Zatrzymali kolegę zmarłego Michała K.
Źródło: Śląska policja
49-letni Michał K. w lipcu wyszedł z domu i już nie wrócił. Pięć miesięcy później śledczy znaleźli jego ciało w zbiorniku na deszczówkę. W związku ze sprawą zatrzymano 65-lertniego znajomego K. Mężczyzna jest podejrzany o zabójstwo.

Podczas poszukiwań zaginionego 49-latka funkcjonariusze, jak podaje policja, wykonali szereg czynności.

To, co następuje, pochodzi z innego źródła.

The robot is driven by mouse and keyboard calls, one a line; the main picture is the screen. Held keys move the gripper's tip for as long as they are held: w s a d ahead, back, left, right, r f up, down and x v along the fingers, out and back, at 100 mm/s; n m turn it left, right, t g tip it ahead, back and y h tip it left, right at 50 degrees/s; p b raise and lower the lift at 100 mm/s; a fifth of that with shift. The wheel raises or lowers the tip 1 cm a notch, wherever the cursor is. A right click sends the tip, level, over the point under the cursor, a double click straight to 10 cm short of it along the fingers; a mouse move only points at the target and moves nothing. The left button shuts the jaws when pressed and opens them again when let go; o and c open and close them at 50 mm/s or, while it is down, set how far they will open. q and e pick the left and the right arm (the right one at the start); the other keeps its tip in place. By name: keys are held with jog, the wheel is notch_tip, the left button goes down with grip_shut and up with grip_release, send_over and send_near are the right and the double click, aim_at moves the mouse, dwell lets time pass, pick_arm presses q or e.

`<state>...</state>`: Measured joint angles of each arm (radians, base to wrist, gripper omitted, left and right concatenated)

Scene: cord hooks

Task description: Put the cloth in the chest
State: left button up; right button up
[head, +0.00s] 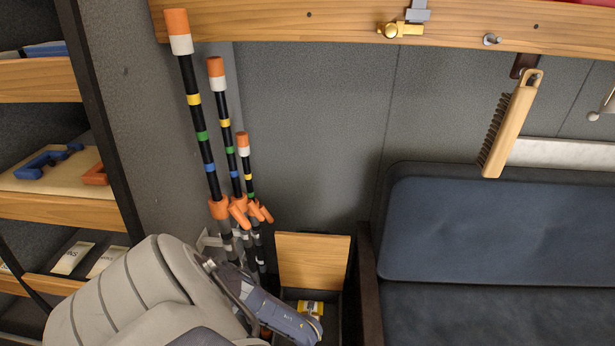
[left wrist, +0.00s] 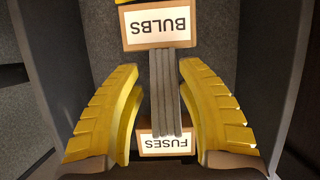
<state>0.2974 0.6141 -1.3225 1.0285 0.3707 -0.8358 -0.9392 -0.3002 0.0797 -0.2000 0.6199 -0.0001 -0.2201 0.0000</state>
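The chest is a dark box with its wooden lid (head: 313,260) raised, in the lower middle of the head view. My right gripper is not in view.
Banded black poles with orange ends (head: 205,120) lean behind my left arm. A blue padded bench (head: 495,230) is right of the chest. A brush (head: 510,125) hangs from the wooden rail (head: 350,22). Shelves (head: 50,205) stand at left.

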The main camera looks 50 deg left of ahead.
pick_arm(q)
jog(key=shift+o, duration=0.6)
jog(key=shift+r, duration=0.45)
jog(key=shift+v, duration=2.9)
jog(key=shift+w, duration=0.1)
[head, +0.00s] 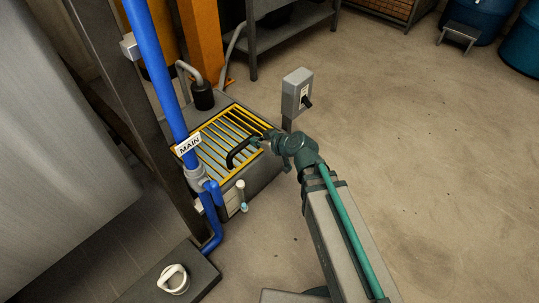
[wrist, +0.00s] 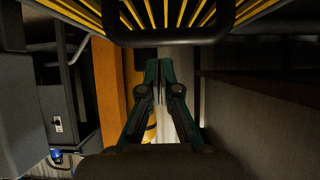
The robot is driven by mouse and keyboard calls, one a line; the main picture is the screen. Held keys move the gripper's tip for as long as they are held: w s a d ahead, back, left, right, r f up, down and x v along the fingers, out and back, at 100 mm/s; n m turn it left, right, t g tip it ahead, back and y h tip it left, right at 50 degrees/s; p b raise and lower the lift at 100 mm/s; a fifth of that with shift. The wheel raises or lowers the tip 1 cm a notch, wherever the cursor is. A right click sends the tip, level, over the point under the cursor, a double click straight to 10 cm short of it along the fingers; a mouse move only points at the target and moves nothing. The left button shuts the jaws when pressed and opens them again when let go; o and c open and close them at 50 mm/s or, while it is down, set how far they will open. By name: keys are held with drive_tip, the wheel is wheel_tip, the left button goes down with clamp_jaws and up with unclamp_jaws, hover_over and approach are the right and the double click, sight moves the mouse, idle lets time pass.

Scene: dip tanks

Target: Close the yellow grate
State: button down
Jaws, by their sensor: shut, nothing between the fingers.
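The yellow grate (head: 212,153) lies over the top of a low grey box in the head view. It looks nearly flat, but I cannot tell whether it sits fully down in its frame. Its black handle (head: 236,156) stands up from the near right part of the bars. My gripper (head: 257,141) is beside the handle, over the grate's right side. In the wrist view the grate's bars (wrist: 185,14) and the dark handle (wrist: 165,38) cross the top. My gripper (wrist: 165,66) shows there with its fingertips together and empty, just below the handle, apparently not gripping it.
A blue pipe (head: 157,70) with a MAIN label (head: 189,144) rises left of the grate. A grey switch box (head: 297,92) stands on a post behind my wrist. A black cylinder (head: 203,96) sits behind the grate. Open floor (head: 430,150) lies to the right.

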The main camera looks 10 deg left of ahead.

"Przesłuchali świadków, prowadzili działania w terenie, wielokrotnie przeszukując rejon, w którym ostatnio był widziany mężczyzna, równolegle prowadząc operacyjne sprawdzenia, weryfikując wszelkie informacje, które mogłyby ich naprowadzić na trop zaginionego. Nie wykluczali żadnej z hipotez, włącznie z tą, że mężczyzna nie żyje, a do jego zaginięcia mogła przyczynić się znajoma mu osoba. Im więcej informacji zebrali, tym bardziej zawężali trop" – czytamy w komunikacie śląskiej policji.

Ciało w zbiorniku

Przełom nastąpił w miniony czwartek, 11 grudnia. Ciało Michała K. znaleziono w zbiorniku na deszczówkę w Chełmie Śląskim. "Na miejscu do późnych godziny nocnych trwały czynności pod nadzorem Prokuratury Rejonowej w Mysłowicach. Śledczy zatrzymali znajomego zaginionego. Mężczyzna jest podejrzany o to, że zabił 49-letniego kolegę i pozbył się ciała" – informuje policja.

65-latek usłyszał zarzut zabójstwa. Na wniosek prokuratury został umieszczony w tymczasowym areszcie.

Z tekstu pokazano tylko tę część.